TASK DETAILS:
Transcribe every line, keeping it exact.

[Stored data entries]
++++++++

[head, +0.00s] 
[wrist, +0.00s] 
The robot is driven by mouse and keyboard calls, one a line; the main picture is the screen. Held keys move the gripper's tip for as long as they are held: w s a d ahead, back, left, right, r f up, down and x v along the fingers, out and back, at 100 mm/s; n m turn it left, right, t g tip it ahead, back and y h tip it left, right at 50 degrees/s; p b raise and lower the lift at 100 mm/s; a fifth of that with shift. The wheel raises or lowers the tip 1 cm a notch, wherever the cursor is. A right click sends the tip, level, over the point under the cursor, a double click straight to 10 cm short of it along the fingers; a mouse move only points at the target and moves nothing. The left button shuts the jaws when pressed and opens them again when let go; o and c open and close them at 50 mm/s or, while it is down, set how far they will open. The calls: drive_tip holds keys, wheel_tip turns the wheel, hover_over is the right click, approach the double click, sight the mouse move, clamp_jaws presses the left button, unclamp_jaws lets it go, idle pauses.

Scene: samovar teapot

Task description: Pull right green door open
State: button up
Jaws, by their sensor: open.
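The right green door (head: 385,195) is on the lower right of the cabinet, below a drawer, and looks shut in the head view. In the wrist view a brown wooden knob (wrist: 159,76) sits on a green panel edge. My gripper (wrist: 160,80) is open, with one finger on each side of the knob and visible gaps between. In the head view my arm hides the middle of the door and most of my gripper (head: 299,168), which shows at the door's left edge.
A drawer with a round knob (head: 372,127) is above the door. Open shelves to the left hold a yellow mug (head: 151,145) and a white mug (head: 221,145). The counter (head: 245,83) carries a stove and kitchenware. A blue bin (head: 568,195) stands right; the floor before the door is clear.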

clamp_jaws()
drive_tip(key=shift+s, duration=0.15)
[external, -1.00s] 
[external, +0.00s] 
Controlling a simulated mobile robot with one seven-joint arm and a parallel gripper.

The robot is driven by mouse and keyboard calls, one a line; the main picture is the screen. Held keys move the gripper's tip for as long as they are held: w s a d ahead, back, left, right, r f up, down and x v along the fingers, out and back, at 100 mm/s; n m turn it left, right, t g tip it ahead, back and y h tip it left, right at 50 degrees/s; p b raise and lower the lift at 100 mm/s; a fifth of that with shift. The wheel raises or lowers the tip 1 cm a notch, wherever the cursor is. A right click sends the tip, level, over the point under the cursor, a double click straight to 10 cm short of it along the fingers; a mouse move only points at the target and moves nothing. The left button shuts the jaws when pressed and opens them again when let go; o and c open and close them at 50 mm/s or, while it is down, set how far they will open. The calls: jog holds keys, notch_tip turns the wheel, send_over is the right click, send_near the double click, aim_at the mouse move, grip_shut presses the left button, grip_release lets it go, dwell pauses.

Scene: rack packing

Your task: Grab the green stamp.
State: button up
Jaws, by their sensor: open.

++++++++

WRITTEN REPLY:
[head, +0.00s] 
[wrist, +0.00s] 
The robot is driven by mouse and keyboard calls, one a line; the main picture is the screen. Held keys move the gripper's tip for as long as they are held: w s a d ahead, back, left, right, r f up, down and x v along the fingers, out and back, at 100 mm/s; n m turn it left, right, t g tip it ahead, back and y h tip it left, right at 50 degrees/s; p b raise and lower the lift at 100 mm/s; a fifth of that with shift. The wheel raises or lowers the tip 1 cm a notch, wherever the cursor is. A right click sends the tip, level, over the point under the cursor, a double click straight to 10 cm short of it along the fingers; a mouse move only points at the target and moves nothing. The left button shuts the jaws when pressed and opens them again when let go; o and c open and close them at 50 mm/s or, while it is down, set how far they will open. The calls: drive_tip holds keys, wheel_tip turns the wheel, hover_over is the right click, approach the double click, sight the mouse move, clamp_jaws presses the left button, unclamp_jaws lets it go, idle pauses.

Scene: samovar teapot

Task description: Pull right green door open
State: button up
Jaws, by their sensor: open.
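The right green door (head: 385,195) is on the lower right of the cabinet, below a drawer, and looks shut in the head view. In the wrist view a brown wooden knob (wrist: 159,76) sits on a green panel edge. My gripper (wrist: 160,80) is open, with one finger on each side of the knob and visible gaps between. In the head view my arm hides the middle of the door and most of my gripper (head: 299,168), which shows at the door's left edge.
A drawer with a round knob (head: 372,127) is above the door. Open shelves to the left hold a yellow mug (head: 151,145) and a white mug (head: 221,145). The counter (head: 245,83) carries a stove and kitchenware. A blue bin (head: 568,195) stands right; the floor before the door is clear.

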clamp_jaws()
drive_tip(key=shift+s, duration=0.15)
[external, -1.00s] 
[external, +0.00s] 
Controlling a simulated mobile robot with one seven-joint arm and a parallel gripper.

The robot is driven by mouse and keyboard calls, one a line; the main picture is the screen. Held keys move the gripper's tip for as long as they are held: w s a d ahead, back, left, right, r f up, down and x v along the fingers, out and back, at 100 mm/s; n m turn it left, right, t g tip it ahead, back and y h tip it left, right at 50 degrees/s; p b raise and lower the lift at 100 mm/s; a fifth of that with shift. The wheel raises or lowers the tip 1 cm a notch, wherever the cursor is. A right click sends the tip, level, over the point under the cursor, a double click straight to 10 cm short of it along the fingers; a mouse move only points at the target and moves nothing. The left button shuts the jaws when pressed and opens them again when let go; o and c open and close them at 50 mm/s or, while it is down, set how far they will open. The calls: jog holds keys, notch_tip turns the wheel, send_over is the right click, send_near the double click, aim_at the mouse move, grip_shut presses the left button, grip_release lets it go, dwell pauses.

Scene: rack packing

Your task: Grab the green stamp.
State: button up
Jaws, by their sensor: open.

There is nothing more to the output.